* begin Data section *

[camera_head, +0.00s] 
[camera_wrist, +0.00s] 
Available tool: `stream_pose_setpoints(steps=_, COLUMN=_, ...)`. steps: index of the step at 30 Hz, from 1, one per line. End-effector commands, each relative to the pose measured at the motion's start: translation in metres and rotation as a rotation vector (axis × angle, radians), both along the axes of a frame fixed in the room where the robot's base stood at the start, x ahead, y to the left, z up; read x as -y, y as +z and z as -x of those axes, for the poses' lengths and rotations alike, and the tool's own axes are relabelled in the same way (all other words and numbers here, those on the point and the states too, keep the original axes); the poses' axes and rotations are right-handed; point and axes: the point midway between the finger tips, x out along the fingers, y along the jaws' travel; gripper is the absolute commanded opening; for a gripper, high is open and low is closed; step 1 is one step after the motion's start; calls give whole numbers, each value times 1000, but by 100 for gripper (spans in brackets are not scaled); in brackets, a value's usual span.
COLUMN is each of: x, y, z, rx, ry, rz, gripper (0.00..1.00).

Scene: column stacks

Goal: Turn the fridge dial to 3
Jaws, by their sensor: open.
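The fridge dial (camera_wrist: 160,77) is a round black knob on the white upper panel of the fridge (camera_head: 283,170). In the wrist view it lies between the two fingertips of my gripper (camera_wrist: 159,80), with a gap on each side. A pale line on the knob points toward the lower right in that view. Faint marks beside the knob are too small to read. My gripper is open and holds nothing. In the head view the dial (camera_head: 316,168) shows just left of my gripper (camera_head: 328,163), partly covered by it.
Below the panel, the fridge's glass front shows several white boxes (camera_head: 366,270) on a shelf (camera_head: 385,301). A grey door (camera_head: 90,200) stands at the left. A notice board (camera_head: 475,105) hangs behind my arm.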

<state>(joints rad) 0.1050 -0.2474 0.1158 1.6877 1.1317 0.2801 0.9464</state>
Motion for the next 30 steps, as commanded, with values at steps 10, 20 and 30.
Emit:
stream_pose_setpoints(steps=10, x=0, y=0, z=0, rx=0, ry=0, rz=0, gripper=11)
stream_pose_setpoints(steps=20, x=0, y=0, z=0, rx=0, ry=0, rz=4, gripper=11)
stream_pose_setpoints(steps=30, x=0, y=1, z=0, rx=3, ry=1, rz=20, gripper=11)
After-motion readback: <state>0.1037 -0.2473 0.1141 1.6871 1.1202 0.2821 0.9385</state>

* end Data section *
* begin Data section *

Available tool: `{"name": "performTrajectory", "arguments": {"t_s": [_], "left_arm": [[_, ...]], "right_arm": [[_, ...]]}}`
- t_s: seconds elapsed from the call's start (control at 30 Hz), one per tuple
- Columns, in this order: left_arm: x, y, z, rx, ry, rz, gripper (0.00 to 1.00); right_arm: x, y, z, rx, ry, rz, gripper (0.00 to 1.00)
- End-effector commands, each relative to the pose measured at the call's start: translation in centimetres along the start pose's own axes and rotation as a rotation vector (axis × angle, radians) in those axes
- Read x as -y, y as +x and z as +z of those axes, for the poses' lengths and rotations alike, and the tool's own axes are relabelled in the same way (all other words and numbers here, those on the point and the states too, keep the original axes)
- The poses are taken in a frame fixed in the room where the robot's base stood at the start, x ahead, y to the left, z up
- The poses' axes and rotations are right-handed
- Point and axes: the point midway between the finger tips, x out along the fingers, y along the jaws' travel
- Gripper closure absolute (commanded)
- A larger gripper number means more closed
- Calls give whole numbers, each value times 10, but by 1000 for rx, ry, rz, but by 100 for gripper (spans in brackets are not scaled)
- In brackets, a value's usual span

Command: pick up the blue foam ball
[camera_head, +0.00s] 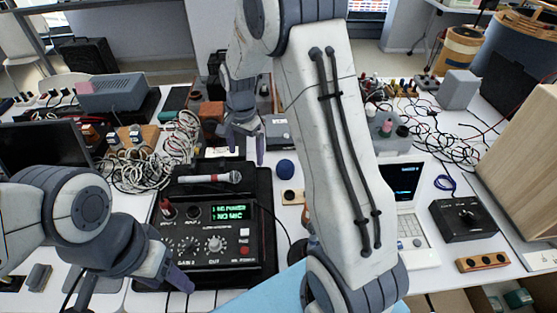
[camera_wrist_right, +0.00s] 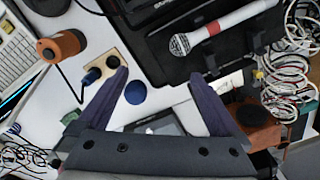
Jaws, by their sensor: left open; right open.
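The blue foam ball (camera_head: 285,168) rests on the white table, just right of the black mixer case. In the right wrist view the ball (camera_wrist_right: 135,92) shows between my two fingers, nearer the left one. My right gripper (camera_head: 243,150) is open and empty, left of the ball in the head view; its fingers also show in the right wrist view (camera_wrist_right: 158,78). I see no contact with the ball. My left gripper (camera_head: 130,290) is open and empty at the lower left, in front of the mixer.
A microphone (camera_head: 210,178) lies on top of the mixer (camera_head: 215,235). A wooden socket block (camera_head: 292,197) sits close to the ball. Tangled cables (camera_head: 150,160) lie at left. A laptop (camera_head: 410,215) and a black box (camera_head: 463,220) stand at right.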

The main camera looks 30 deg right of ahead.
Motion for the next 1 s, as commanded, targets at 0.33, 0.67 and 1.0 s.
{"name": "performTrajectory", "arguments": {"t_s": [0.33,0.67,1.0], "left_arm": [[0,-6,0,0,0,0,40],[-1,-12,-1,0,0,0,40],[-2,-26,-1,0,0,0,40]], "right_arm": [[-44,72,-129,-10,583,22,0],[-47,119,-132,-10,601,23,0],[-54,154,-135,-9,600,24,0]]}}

* end Data section *

Write out word for word the lines above that run from the one with "- Point and" to the one with "[camera_wrist_right, +0.00s]". Include both end lines; exclude the images.

[Reply to the exercise]
- Point and axes: the point midway between the finger tips, x out along the fingers, y along the jaws' travel
- Gripper closure absolute (commanded)
- A larger gripper number means more closed
- Calls give whole numbers, each value times 10, but by 1000 for rx, ry, rz, but by 100 for gripper (spans in brackets are not scaled)
- In brackets, a value's usual span

Command: pick up the blue foam ball
[camera_head, +0.00s] 
[camera_wrist_right, +0.00s] 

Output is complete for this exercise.